And Davos disputed reports that 1,500 jets flew to the conference in 2019, and said that figure recorded some jets twice, masking an actual a 20% reduction in the number of jets between 2018 and 2019.
But Lucy Gilliam, a shipping specialist at European clean transport nonprofit Transport & Environment, criticized the idea of carbon offsetting to CNN.
"You're not actually removing the emissions that have been created by that plane," she said. "The plane will have burned that fuel, and the carbon has been released into the atmosphere."
Thunberg marched in Switzerland with 10,000 protesters on Friday before her journey to Davos, warning: "You have not seen anything yet."
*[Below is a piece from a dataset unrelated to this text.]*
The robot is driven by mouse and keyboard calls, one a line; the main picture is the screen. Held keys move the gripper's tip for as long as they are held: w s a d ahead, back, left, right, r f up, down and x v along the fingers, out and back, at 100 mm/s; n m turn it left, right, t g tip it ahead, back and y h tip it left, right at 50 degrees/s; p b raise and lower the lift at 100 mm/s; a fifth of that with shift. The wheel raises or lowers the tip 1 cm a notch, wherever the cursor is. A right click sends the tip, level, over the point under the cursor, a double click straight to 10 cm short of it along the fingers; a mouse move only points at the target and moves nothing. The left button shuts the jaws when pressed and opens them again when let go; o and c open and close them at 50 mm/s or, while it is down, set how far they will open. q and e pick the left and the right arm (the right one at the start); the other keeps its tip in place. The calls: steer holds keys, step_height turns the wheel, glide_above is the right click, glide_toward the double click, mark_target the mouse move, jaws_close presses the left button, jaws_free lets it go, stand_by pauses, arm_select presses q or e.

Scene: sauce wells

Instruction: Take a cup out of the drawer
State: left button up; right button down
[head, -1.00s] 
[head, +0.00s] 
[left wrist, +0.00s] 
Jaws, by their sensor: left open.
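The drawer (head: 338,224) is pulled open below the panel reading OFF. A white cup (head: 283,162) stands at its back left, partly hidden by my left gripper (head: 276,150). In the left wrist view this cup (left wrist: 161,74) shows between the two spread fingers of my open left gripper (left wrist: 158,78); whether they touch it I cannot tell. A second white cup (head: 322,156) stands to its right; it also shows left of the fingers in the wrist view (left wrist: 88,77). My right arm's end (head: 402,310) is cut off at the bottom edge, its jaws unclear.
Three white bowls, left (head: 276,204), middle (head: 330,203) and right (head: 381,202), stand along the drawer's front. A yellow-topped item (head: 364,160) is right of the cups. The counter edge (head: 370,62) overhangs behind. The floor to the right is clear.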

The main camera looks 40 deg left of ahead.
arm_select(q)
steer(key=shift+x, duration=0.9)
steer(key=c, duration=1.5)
This year's meeting - which takes place against the backdrop of devastating fires in Australia, US President Donald Trump formally announcing he is withdrawing his country from the Paris Climate Agreement, and increasingly dire warnings about the future of our planet - will be her latest effort to convince world leaders.
"So, we are now in a new year and we have entered a new decade and so far, during this decade, we have seen no sign whatsoever that real climate action is coming and that has to change," Thunberg said on Friday.
"To the world leaders and those in power, I would like to say that you have not seen anything yet. You have not seen the last of us, we can assure you that. And that is the message that we will bring to the World Economic Forum in Davos next week."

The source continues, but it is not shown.